I have a query on a large table with millions of rows that looks like this:

SELECT
    COUNT(
        DISTINCT clicks.tx_id
    ) AS unique_clicks_count ,
    clicks.offer_id
FROM
    clicks
WHERE
    clicks.offer_id = 5
    AND created_at > '2014-11-27 18:00:02'
;

Created_at is a timestamp. I have a compound index on (offer_id, created_at) which gets used. The following is the explain:

|  1 | SIMPLE      | clicks | range | clicks_created_at_index,clicks_offer_id_created_at_index | clicks_offer_id_created_at_index | 8       | NULL | 215380 | Using index condition; Using MRR |
  1. Keeping in mind the range, what kind of index would I need to be able to count the distinct tx_id's efficiently, most likely which covers tx_id as well?

  2. What would the index look like without specifying clicks.offer_id = 5, and instead doing GROUP BY offer_id?

Best Answer

You have the best index there is. It is in the right order, and the EXPLAIN says "Using index", which means that it read the index to get the answer, and did not have to reach into the data.

(To further address all the comments...)

Note that it needed to read about 200K rows (of the index) to do the count. That many rows takes time.

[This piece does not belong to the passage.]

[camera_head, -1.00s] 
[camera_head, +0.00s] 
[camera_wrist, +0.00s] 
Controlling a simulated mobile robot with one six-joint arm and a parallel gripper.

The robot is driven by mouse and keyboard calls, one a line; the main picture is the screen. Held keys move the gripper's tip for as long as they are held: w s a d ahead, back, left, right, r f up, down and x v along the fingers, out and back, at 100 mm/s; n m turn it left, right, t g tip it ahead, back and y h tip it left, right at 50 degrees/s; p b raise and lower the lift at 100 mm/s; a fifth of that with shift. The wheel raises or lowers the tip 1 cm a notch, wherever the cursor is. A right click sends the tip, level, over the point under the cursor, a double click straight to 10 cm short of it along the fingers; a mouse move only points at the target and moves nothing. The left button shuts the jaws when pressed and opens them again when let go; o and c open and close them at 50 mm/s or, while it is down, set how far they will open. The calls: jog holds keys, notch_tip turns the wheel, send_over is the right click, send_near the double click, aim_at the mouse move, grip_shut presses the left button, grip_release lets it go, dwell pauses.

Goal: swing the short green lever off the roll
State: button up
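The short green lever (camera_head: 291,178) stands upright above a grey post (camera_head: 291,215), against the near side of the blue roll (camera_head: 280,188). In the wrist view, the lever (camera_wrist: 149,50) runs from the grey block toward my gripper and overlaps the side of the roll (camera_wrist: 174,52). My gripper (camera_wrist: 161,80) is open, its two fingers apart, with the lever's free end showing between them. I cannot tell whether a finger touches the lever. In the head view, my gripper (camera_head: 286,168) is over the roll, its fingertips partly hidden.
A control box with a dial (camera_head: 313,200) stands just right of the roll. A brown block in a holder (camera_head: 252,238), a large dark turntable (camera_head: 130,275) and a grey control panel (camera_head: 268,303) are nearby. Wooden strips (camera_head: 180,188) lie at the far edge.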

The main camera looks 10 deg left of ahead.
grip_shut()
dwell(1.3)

INDEX(offer_id, created_at) versus INDEX(offer_id, created_at, tx_id) -- Apparently you are using InnoDB and tx_id is the PRIMARY KEY. The PK is included in every secondary key, so these two index specifications are virtually identical.

Order of the columns in an INDEX usually matters. And it does matter here. The fields must be in this order: (1) all the the "=" conditions (offer_id), (2) one range (created_id), and (3) all the other fields to make it "Using index", in any order (tx_id).

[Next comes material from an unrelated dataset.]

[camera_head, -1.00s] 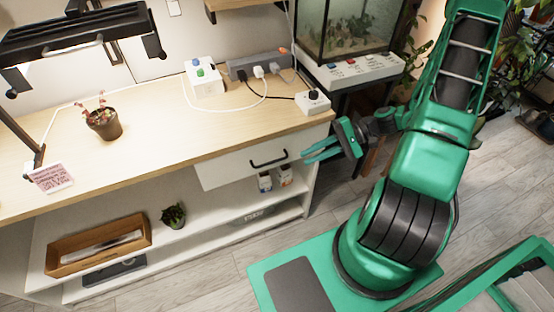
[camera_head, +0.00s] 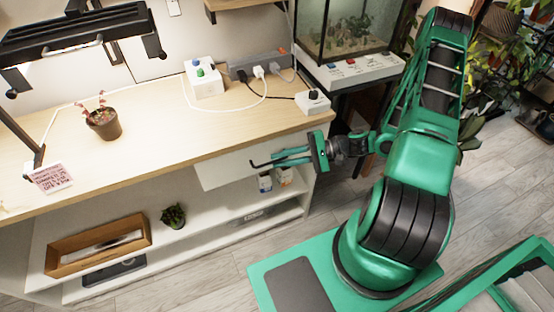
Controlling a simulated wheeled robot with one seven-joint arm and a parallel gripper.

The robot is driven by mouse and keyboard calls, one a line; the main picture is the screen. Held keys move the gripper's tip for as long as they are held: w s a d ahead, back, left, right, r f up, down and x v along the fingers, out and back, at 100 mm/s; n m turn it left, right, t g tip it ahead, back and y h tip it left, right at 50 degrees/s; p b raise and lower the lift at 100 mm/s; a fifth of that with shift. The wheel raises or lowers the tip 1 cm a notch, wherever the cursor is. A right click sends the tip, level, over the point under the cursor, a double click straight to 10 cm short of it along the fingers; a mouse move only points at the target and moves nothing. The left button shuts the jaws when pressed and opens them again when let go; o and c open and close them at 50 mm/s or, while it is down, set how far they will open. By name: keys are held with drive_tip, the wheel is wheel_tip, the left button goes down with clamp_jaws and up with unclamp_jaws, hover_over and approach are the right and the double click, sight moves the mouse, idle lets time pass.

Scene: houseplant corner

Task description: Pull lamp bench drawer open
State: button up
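The lamp bench drawer (camera_head: 225,172) has a white front under the right end of the wooden bench top. It looks shut, close under the top's edge. Its black bar handle (camera_head: 257,164) shows at its left end; the rest is hidden by my gripper. My gripper (camera_head: 277,158) reaches in from the right, with its green fingers at the handle. The two fingers look a little apart, one above the other, around the right part of the bar. I cannot tell whether they touch it.
The bench top (camera_head: 160,150) holds a potted plant (camera_head: 104,124), a pink note (camera_head: 51,177), a white switch box (camera_head: 204,79) and a power strip (camera_head: 257,65) with cables. Small bottles (camera_head: 265,182) stand on the shelf below the drawer. A terrarium (camera_head: 345,35) stands behind my arm.

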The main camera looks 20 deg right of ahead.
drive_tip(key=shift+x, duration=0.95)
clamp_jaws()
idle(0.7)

If you did not have offer_id = 5, follow the above pattern and get (1) (empty set), (2) (created_id), and (3) (tx_id) -- That is, INDEX(created_at, tx_id). Note that neither index works well for the other query.

No kind of PARTITIONing would help performance at all. You don't need a 2-dimensional index (as in two ranges); you have "=" and "range", so a 'compound index' works best.

I suspect that "Using MRR" (Multi-Range Read Optimization) effectively replaces "Using temporary" and "Using filesort" would might normally be used for DISTINCT.